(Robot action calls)
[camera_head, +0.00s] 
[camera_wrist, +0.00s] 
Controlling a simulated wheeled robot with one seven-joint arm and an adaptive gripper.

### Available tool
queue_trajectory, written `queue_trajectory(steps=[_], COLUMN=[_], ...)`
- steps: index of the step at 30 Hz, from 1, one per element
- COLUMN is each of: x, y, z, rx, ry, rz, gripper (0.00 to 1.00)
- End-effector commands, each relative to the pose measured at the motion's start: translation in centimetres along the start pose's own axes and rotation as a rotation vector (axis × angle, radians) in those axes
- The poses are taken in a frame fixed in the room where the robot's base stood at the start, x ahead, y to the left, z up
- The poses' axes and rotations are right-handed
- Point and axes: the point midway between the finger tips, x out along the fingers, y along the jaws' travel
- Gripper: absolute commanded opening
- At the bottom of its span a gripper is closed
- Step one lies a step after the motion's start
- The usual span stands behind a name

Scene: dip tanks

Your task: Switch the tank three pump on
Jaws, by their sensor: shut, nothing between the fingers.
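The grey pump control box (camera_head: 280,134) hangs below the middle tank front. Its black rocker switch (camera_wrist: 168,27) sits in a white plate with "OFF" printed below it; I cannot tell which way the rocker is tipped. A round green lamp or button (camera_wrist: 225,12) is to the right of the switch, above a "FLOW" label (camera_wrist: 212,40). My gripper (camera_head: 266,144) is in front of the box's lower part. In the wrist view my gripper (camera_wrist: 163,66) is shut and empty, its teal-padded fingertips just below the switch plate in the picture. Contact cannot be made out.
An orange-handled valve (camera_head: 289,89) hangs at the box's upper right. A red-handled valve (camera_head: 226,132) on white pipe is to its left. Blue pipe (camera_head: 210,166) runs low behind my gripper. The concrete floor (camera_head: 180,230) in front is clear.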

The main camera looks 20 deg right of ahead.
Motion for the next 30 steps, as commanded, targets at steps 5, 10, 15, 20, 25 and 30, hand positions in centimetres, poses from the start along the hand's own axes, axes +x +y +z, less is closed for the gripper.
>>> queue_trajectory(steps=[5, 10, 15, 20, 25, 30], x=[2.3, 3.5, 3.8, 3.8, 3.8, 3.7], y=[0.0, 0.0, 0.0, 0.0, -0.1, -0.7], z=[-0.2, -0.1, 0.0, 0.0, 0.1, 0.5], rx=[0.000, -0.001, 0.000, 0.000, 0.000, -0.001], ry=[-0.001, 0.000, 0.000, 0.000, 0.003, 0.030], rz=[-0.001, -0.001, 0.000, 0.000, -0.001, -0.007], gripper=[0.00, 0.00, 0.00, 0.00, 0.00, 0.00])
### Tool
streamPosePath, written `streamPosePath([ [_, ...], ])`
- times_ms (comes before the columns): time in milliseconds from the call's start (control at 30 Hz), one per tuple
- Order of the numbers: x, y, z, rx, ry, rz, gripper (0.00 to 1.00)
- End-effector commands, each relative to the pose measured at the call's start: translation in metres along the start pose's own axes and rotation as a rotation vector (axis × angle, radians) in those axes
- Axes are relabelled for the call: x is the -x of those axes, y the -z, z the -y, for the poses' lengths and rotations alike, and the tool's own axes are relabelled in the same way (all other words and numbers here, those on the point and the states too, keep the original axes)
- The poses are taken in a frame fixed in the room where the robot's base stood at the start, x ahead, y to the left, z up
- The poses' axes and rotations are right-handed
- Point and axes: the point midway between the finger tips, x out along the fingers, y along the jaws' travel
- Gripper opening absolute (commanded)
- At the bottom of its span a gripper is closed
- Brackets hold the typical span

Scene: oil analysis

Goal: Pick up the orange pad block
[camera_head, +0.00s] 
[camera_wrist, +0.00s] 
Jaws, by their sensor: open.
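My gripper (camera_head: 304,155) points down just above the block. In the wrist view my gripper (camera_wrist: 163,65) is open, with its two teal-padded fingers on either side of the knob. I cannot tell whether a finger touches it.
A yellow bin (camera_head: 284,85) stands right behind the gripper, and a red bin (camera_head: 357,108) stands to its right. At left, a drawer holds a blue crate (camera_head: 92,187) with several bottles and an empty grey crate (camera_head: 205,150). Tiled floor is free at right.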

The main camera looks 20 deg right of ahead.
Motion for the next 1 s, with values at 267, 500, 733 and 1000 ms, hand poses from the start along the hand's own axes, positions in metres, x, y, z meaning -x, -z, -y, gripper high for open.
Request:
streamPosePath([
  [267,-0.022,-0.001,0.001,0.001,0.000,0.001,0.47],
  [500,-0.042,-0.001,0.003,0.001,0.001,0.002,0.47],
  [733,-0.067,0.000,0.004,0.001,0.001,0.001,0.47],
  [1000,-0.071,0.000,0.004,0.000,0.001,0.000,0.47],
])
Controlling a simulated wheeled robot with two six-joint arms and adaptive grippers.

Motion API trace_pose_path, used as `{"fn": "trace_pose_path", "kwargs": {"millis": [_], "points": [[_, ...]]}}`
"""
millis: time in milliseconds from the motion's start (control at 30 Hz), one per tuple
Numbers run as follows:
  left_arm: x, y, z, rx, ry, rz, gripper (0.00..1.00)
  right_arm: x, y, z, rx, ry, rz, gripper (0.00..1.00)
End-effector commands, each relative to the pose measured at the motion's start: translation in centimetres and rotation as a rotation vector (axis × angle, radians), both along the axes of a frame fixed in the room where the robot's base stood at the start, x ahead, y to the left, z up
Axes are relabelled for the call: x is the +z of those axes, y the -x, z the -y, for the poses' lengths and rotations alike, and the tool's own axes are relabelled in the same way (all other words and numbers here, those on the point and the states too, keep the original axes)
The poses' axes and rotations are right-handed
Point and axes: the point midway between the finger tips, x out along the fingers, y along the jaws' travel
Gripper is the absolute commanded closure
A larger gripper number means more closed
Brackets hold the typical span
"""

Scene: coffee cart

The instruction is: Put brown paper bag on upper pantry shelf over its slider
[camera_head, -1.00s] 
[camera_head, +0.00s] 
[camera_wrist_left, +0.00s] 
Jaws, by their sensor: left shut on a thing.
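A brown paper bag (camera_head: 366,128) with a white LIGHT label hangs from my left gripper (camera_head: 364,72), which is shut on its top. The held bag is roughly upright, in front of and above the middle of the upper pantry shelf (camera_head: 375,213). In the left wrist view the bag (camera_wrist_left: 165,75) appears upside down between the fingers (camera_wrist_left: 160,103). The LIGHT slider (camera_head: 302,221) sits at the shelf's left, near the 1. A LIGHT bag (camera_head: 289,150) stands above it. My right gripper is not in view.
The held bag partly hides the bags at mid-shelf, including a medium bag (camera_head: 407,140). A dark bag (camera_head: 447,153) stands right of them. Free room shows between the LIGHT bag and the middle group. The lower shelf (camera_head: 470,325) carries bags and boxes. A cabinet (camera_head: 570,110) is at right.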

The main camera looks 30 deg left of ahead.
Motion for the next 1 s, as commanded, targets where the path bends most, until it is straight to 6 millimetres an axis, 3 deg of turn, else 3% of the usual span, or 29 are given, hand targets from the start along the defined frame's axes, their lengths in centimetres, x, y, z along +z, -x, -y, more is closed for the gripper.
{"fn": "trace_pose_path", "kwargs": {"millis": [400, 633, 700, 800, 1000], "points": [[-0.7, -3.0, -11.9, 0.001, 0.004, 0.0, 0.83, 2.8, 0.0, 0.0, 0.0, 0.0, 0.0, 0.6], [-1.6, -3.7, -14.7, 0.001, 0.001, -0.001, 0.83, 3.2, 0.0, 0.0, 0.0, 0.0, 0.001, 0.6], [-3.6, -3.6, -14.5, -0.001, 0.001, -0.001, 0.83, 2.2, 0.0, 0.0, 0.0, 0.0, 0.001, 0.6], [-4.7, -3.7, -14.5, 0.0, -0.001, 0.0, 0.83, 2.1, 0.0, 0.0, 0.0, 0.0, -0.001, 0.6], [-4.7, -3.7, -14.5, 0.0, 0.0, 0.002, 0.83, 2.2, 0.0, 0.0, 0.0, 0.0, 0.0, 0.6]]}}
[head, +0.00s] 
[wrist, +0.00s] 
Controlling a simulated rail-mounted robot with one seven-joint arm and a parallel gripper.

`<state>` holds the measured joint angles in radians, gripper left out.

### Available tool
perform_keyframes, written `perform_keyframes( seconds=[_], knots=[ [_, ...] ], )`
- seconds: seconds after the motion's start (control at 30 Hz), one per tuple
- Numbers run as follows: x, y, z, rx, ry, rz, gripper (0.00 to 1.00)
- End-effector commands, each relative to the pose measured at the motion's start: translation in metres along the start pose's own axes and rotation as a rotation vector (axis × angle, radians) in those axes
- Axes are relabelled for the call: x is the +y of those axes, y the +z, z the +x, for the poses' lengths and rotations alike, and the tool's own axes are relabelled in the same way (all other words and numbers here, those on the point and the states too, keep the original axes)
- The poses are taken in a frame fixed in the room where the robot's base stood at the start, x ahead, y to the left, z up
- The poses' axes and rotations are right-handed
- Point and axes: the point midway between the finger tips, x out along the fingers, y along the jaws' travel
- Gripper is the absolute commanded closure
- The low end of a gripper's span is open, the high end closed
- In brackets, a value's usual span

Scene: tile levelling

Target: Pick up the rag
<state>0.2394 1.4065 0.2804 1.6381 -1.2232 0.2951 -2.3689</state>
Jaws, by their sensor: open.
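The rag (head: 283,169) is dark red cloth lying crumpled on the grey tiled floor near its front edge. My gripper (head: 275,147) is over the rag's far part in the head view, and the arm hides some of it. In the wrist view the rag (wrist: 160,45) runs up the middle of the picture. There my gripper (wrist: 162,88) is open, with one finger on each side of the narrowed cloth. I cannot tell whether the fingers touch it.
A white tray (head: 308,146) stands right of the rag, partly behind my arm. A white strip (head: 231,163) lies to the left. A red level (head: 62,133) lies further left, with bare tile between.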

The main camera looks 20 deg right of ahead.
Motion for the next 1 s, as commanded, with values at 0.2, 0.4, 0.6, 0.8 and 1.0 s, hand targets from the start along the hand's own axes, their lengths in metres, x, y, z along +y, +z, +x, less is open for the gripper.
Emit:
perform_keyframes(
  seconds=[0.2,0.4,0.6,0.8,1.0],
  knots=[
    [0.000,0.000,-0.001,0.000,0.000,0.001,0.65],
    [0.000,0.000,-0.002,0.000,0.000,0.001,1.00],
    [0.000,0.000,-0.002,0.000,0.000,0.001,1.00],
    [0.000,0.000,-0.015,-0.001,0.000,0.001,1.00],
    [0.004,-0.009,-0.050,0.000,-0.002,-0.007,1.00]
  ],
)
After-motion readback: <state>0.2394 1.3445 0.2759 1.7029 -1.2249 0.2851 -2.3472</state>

> _WHAT THE TASK ASKS_:
Wherever the word "radians" occurs in a line of the listing, copy that line.

> _FINISHED EXERCISE_:
- End-effector commands, each relative to the pose measured at the motion's start: translation in centimetres along the start pose's own axes and rotation as a rotation vector (axis × angle, radians) in those axes
- End-effector commands, each relative to the pose measured at the call's start: translation in metres along the start pose's own axes and rotation as a rotation vector (axis × angle, radians) in those axes
End-effector commands, each relative to the pose measured at the motion's start: translation in centimetres and rotation as a rotation vector (axis × angle, radians), both along the axes of a frame fixed in the room where the robot's base stood at the start, x ahead, y to the left, z up
`<state>` holds the measured joint angles in radians, gripper left out.
- End-effector commands, each relative to the pose measured at the motion's start: translation in metres along the start pose's own axes and rotation as a rotation vector (axis × angle, radians) in those axes

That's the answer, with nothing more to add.